Questo vale anche per il cardinale, immagino.
Certo, ma il cardinale è più fortunato, perché ha sentito molto il vostro affetto, le vostre preghiere. D’altronde quando hai una responsabilità un certo grado di solitudine è necessario e anche proficuo. E devi custodirla anche. È inutile che le dica che la vicinanza più prossima e confortante è stata quella di Papa Francesco, anche un paio di giorni fa mi ha richiamato. Vorrei aggiungere ancora una cosa a proposito dell’orientamento della nostra comunità cristiana. Sicuramente la polarizzazione che l’ha riguardata mi ferisce, ma in fondo i cristiani sono esseri umani come tutti, e come tutti si nutrono anche di emozioni. Se una cosa analoga fosse successa in Italia, Spagna o Francia, i cristiani avrebbero forse reagito diversamente? E poi questa tragedia offre, se così si può dire, anche l’opportunità di ripensare la propria identità. Giusto questa mattina mi hanno telefonato per dirmi che i corsi di orientamento spirituale che avevamo promosso nei locali del nostro seminario di Beit Jala stanno esplodendo di iscrizioni: c’è tanto bisogno di una parola di senso.
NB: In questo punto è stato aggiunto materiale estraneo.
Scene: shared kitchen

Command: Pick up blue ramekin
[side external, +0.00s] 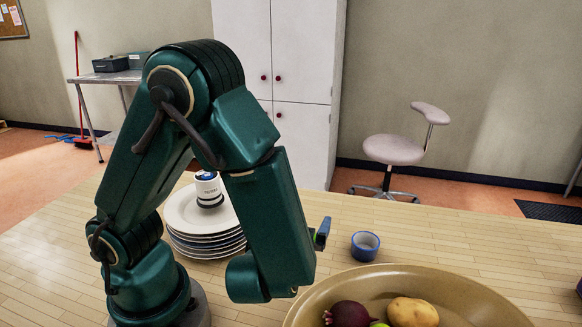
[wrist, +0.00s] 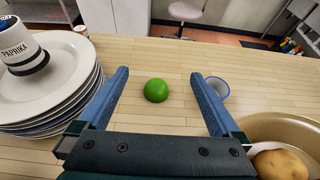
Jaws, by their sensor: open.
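The blue ramekin (side external: 365,246) stands upright on the wooden table, to the right of my gripper (side external: 321,234) in the side view. In the wrist view, the ramekin (wrist: 219,87) shows just beyond and right of the right fingertip, which hides part of it. My gripper (wrist: 159,76) is open, with nothing held between its fingers. A green lime (wrist: 156,90) lies on the table and appears between the fingers in the wrist view. The ramekin is outside the span of the fingers.
A large tan bowl (side external: 460,284) with a potato (side external: 412,312) and a dark red onion (side external: 347,315) stands at the front right, near the ramekin. A stack of plates (side external: 205,245) with a paprika jar (wrist: 24,48) on top stands left. The table behind the ramekin is clear.
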Parole di senso che il gregge si attende soprattutto dal suo pastore.
Guardi, mai come in questo frangente ho compreso che il mio ruolo implica, più che responsabilità, un alto grado di paternità. Il padre è colui che ascolta, orienta, indirizza, consiglia, corregge, custodisce, protegge. Il padre è colui che genera alla vita. E qui, ora, c’è un gran bisogno di generare nuova vita.